By Luke BujarskiAt last week’s IQPC’s Shared Service and Outsourcing Summit in Panama City, Panama, the most popular people at the conference were the corporate buyers weighing in on BPO vs. owned centers and whether to take established captives and merge them with third-party providers.
The big question we came away with: who is closing whom?
The path walked by these decision makers seemed to evoke the central question of buy vs. build tackled in this interview with KPMG’s David Kane last year. The challenge we saw in Panama and detailed in the article remains focused on what buyers are ultimately looking to achieve.
Helping to guide buyers through this maze of operational excellence in Panama were multinational vendors with integrated consulting and services. However, there was a palpable sense that the homegrown shared-service centers also want in on the action.
Colombia’s Carvajal Technology & Services, born from Grupo Carvajal shared services division, has broken through to the profit center side of the equation by officially sponsoring the summit. But apparently they are not the only locals jockeying for position to service external clients. Speaking with companies like TACA airlines with two SSCs, one in El Salvador and one in Costa Rica, they are also toying with the possibility of hanging out a shingle later down the road. In discussions recently at ProNicaragua’s Investment Forum, representatives from British American Tobacco with service centers in Costa Rica have also begun looking at a client-aligned model.
Whether this activity will ignite another wave of captive spin-offs following suit with TCS, Wipro, and Infosys is yet to be seen. Speaking with Capgemini’s VP of business development Felix Massun, it’s obvious that the BPO market here is moving at a frantic pace. According to Massun, Bimbo and Telefonica also have very mature shared service operations in Latin America, and could be ready to throw in their hats within the next three to five years. While there was no explicit confirmation from Massun on Bimbo and Telefonica, it’s not out of the question.
But the overall vibe here is that of collaboration and not competition. From location analysis summarized by Chazey Partners, business parks with CIT Sinaloa and Zona Franca Bogota , to process automation software from Readsoft, Latam’s shared services have plenty of work ahead of them.

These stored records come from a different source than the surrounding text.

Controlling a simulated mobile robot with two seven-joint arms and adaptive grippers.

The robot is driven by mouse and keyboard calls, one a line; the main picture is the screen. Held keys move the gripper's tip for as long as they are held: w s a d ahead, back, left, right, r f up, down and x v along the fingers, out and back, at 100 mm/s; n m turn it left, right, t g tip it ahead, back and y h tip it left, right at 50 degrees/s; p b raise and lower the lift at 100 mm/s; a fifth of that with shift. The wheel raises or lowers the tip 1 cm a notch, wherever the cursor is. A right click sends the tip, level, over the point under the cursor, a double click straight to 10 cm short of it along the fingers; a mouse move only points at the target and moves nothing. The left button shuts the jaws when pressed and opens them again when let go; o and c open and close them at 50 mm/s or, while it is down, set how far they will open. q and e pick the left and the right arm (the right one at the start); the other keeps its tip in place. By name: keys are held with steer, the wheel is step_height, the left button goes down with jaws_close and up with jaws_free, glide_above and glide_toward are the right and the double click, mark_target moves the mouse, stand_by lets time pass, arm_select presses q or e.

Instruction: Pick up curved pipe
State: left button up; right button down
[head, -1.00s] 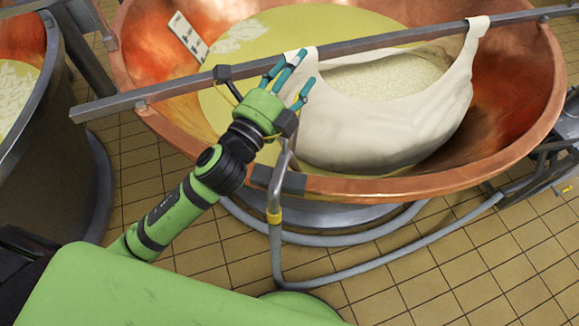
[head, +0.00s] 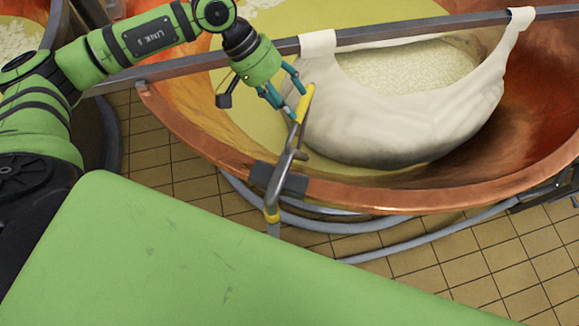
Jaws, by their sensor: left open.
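The curved pipe (head: 277,187) is a grey metal tube with a yellow upper end and a yellow band lower down. It hooks over the near rim of the copper vat (head: 370,197), with its upper end over the vat's inside and its lower end outside. A dark clamp-like block (head: 291,184) sits at the rim beside it. My left gripper (head: 292,104) is open, its teal fingers pointing down at the pipe's yellow upper end. The fingers overlap the pipe there; I cannot tell whether they touch it. My right gripper is not in view.
A white cloth (head: 400,130) full of pale curd hangs from a metal bar (head: 420,28) across the vat, close right of my left gripper. A grey hose (head: 440,235) runs below the rim. Tiled floor (head: 165,165) shows at left.

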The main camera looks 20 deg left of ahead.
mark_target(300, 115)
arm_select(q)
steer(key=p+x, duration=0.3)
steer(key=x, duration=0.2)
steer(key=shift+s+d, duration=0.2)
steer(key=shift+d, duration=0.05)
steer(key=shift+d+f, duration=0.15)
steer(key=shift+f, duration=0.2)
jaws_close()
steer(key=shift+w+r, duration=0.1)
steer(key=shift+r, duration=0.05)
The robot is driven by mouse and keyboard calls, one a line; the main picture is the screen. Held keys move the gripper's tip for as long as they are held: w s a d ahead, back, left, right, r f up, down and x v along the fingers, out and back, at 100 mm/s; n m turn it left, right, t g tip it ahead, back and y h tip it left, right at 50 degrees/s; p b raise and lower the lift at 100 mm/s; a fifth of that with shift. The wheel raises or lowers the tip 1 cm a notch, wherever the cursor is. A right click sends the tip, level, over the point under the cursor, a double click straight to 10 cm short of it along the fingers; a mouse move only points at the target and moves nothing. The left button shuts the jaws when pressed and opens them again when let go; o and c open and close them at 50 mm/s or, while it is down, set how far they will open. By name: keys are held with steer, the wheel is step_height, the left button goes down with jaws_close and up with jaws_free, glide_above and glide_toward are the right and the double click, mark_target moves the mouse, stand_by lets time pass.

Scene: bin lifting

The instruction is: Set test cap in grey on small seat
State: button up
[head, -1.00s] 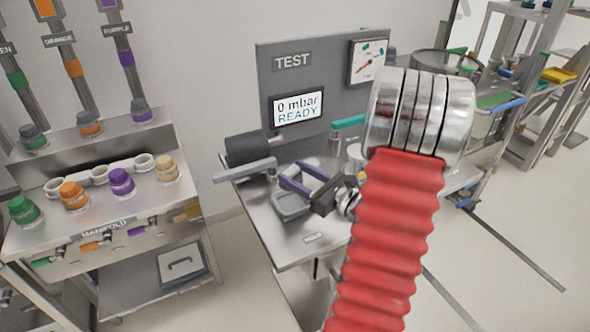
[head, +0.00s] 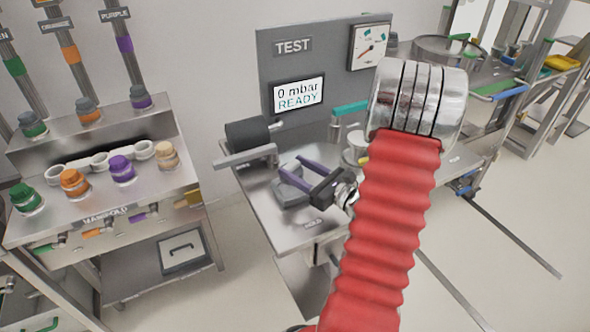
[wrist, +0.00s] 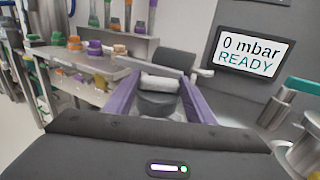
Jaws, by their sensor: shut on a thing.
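My gripper (head: 296,166) has purple fingers and a dark body, and stands low over the test bench at the left of my red bellows arm. In the wrist view my gripper (wrist: 160,78) is shut on a grey cap (wrist: 158,103), with a paler grey part at the fingertips. In the head view the fingers largely hide this cap. A grey square pad (head: 290,196) lies just below the fingers, near the HOLD label. I cannot tell which spot is the small seat. Any contact beneath the cap is hidden.
The TEST panel (head: 385,75) stands behind, its screen reading 0 mbar READY. A dark cylinder (head: 248,134) with a metal bar is close behind the fingers. A teal-handled fitting (head: 350,108) stands right of them. The manifold (head: 100,200) with coloured caps is at left.

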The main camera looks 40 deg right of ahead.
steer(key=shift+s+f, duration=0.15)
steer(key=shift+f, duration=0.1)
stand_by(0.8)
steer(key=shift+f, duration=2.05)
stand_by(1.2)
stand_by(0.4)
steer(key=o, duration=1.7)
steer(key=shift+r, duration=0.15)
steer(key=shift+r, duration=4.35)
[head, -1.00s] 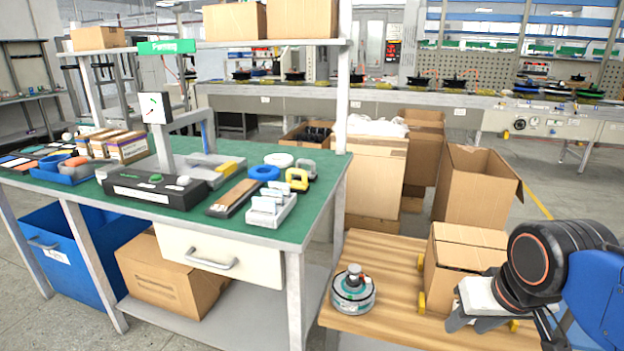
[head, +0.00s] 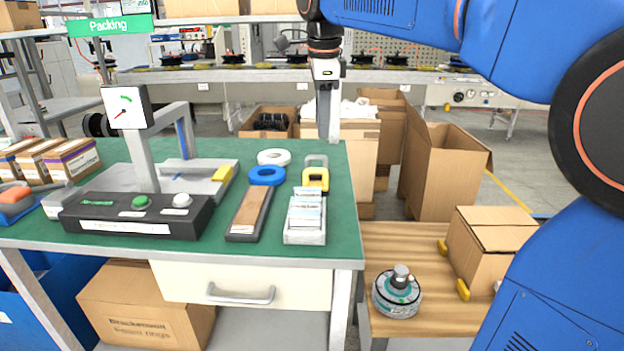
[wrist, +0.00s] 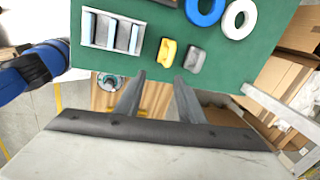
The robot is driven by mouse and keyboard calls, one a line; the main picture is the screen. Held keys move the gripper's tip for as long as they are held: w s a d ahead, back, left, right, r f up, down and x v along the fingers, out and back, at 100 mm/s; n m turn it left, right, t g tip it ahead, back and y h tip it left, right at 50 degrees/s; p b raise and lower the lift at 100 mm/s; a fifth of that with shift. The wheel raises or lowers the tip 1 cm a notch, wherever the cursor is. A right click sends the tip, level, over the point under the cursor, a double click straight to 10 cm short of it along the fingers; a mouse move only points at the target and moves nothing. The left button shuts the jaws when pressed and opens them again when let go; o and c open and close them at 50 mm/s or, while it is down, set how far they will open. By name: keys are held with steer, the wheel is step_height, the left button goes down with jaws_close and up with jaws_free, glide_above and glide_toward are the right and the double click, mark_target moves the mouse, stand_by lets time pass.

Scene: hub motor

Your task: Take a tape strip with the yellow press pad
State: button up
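The yellow press pad (head: 316,178) lies on the green bench top near its right edge; it also shows in the wrist view (wrist: 168,52). The tape strips (head: 307,212) sit in a pale grey holder (head: 304,238) in front of the pad; the holder is at upper left in the wrist view (wrist: 86,28). My gripper (head: 328,138) hangs fingers down above the bench's back right edge. In the wrist view my gripper (wrist: 160,78) has its two fingers apart with nothing between them. The pad lies just beyond the fingertips in that picture, not touching them.
A grey pad (head: 317,161) lies just behind the yellow one. Blue (head: 266,176) and white (head: 273,157) tape rolls and a long dark-edged tray (head: 250,212) lie to the left. A motor (head: 397,293) and a carton (head: 490,242) stand on the lower wooden table.

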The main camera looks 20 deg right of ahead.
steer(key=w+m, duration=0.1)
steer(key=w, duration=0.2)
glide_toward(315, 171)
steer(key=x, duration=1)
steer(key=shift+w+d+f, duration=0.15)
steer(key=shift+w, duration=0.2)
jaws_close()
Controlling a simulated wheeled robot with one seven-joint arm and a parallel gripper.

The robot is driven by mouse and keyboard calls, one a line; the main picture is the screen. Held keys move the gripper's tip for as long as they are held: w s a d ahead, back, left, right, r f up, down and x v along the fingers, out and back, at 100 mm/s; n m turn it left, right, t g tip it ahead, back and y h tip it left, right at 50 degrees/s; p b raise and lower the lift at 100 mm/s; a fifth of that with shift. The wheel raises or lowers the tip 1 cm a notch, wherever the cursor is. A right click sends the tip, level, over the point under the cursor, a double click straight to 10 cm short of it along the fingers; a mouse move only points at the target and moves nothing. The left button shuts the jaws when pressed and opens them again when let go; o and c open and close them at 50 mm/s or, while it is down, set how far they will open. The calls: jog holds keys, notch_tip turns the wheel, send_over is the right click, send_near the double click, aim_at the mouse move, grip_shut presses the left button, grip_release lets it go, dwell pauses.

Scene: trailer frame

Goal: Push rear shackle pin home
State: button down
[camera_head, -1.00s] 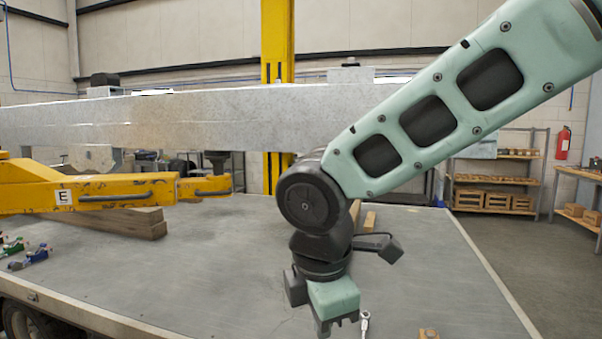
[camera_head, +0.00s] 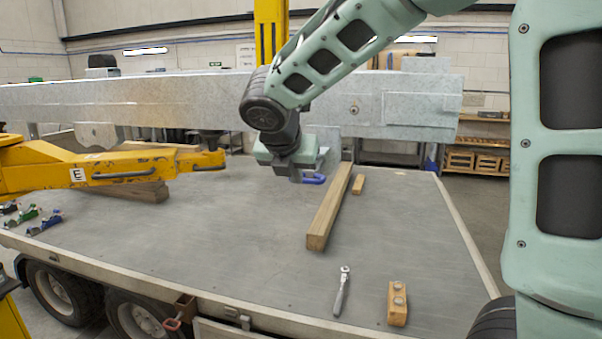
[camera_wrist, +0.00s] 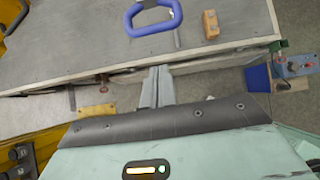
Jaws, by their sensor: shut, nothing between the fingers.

Massun from Capgemini, also a native Argentine, mentioned that “the markets we see here today will be unrecognizable 10 years from now. Things are changing very rapidly.” This makes it difficult for all parties involved to plan ahead. He also expressed doubts about a homegrown BPO market coming out of Latin America. “Everyone these days is focusing on their core business, which doesn’t leave much time for branching out.”
The fate of LatAm’s homegrown BPO sector is as much in the hands of SSC managers, as it is with corporate HQ. Communicating strategy with leadership and building support for expanded shared services has been a huge topic of conversation at the summit.